Sticky Bass Tips

Discussion in 'Basses [BG]' started by Maleikbassist, Sep 2, 2018.

  1. Maleikbassist


    Mar 8, 2013
    Lately I’ve noticed that my forearm will stick to the body of my bass. Really impedes my playing, or rather comfort of playing. Anyone have any tips on how to solve this issues? I only experience this issue on my ‘95 Mexican Fender Jazz.
  2. gebass6

    gebass6 We're not all trying to play the same music. Supporting Member

    Is your bass shiny?Glossy?
    This is why many prefer satin or oil finished basses.
  3. Maleikbassist


    Mar 8, 2013
    Standard sort of body finish for a Fender. I’m sure it’s a gloss of some sort. I’ve thought about just sanding the finish off that part of the body. But not sure that I wanna do that. Looking for a better solution than that.
  4. MMiller28

    MMiller28 Supporting Member

    Apr 27, 2003
    Sweat less.
  5. lz4005


    Oct 22, 2013
    Lift your elbow more. Your arm shouldn't be resting on the bass in the first place.
  6. gebass6

    gebass6 We're not all trying to play the same music. Supporting Member

  7. JRA

    JRA my words = opinion Gold Supporting Member

  8. Chop11777

    Chop11777 Supporting Member

    Jul 22, 2016
    South carolina
  9. Chop11777

    Chop11777 Supporting Member

    Jul 22, 2016
    South carolina
    I would go to the auto parts store and get a bottle of spray detailer or what they call quick wax ...get a name brand one "mothers " or" meguires" ... Mist it down and wipe
    It off
  10. MD


    Nov 7, 2000
    Marin Co. CA.
    Baby powder.
  11. gebass6

    gebass6 We're not all trying to play the same music. Supporting Member

    A whole lot of Thunderbird players would take issue with you.
  12. JW56789

    JW56789 Guest

    Feb 18, 2017
    I'm with Chop, a wax job would help this. I use Meguiar's Instant Detailer, comes in a tall, Windex-style trigger spray bottle. A caution though: Anything automotive you use along those lines, make sure it's a 'wax only' product and not a 'wax-polish' product. Usually this means it's wax along with exceptionally fine grit to chase down fine scratches on a car finish, which would then be followed by a wax buffer job to eliminate the ultra fine marks the wax-polish would leave while doing its' job, so be sure it's a 'wax-only' product.
  13. cavemanbass


    Nov 5, 2010
    +1 this may seem like an extreme solution, since it means re-training your right arm in a different technique.

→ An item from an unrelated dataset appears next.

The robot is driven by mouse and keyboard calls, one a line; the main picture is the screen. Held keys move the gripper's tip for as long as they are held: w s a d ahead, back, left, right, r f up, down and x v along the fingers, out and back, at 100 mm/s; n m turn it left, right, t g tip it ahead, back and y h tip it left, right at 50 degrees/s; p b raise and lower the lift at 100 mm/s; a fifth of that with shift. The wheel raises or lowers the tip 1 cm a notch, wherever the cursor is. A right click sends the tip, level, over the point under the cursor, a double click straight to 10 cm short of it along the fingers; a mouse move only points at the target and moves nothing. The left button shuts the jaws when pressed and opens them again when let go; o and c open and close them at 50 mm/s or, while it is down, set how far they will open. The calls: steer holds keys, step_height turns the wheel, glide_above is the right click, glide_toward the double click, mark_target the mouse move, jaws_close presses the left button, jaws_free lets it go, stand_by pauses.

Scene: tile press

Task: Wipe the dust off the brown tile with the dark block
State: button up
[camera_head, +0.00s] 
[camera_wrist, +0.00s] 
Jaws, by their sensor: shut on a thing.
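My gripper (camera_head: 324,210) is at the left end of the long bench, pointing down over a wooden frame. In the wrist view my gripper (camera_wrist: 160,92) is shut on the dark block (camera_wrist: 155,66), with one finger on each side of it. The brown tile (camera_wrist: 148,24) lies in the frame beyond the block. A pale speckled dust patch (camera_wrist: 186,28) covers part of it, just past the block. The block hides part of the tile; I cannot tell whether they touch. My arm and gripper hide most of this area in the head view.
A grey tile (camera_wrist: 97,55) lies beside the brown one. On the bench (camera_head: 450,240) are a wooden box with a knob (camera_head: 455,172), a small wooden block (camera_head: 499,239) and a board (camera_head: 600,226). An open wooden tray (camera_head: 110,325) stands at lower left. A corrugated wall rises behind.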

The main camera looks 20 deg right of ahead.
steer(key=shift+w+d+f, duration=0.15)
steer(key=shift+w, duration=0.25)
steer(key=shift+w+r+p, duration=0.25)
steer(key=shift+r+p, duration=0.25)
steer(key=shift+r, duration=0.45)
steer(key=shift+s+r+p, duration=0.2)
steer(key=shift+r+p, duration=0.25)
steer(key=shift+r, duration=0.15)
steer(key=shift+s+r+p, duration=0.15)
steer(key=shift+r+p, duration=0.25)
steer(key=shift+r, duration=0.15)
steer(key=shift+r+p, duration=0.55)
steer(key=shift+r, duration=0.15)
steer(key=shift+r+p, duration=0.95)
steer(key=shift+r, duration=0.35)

And lord knows there are many great players who do exactly what you're doing, resting their arm on the bass body. Hell, most basses even have a contour to make the arm resting more comfortable... but... I'm now more than 40 years into playing, and finding that I need to pay really close attention to ergonomics so as to be able to keep playing the bass. Resting the right forearm on my bass was a long-time habit for me as well and aside from sticky arm I would get occasional hand / wrist pain.
    So, I've read lots of info about ergonomics of playing, and the need to keep from bending either wrist at extreme angles. Resting your arm on the bass means the right wrist has to be bent in order to get to the strings. This is partly a function of that arm resting, but moreso has to do with the length of strap, angle of the neck etc.
    Surely it'll be easier to use wax or baby powder to overcome the stickyness, but might be worth checking out some online resources for ergonomics. YMMV!
  14. lz4005


    Oct 22, 2013
    30 years into playing I have to do the same thing, remind myself to lift that elbow from time to time.

    Funny thing, though, is that I always consider changing technique to be the easiest solution to problems, rather than buying products or adding equipment. All you have to do is move a little differently.
    Last edited: Sep 4, 2018
  15. Rib 13

    Rib 13 Supporting Member

    Jun 20, 2006
    if playing with fingers, for sure...... however, probably not great advice to a pick player - OPs avatar suggests he plays with a pick
  16. lz4005


    Oct 22, 2013
    His avatar is someone playing an acoustic guitar.

    But, regardless, you don't need to touch the bass with your forearm when using a pick. I should know, I used to do that when I was a teenager first learning. Ended up getting a friction burn on the inside of my forearm from playing "where the streets have no name" 3 times back to back. It's sloppy technique.
  17. Rib 13

    Rib 13 Supporting Member

    Jun 20, 2006
    I had(have) the opposite happen: The resting arm helps keep the pick wrist focused like a fulcrum to deliver consistently even notes with minimal wrist movement. Small strokes, almost circular (like Ju-Jitsu or Aikido)....I seldom use a pick but mostly in the studio when called for
  18. mongo2


    Feb 17, 2008
    Da Shaw
  19. saabfender

    saabfender Inactive

    Jan 10, 2018
    When I got my current Les Paul, it was like that: an uncomfortable amount of stickiness on the inside of my right forearm.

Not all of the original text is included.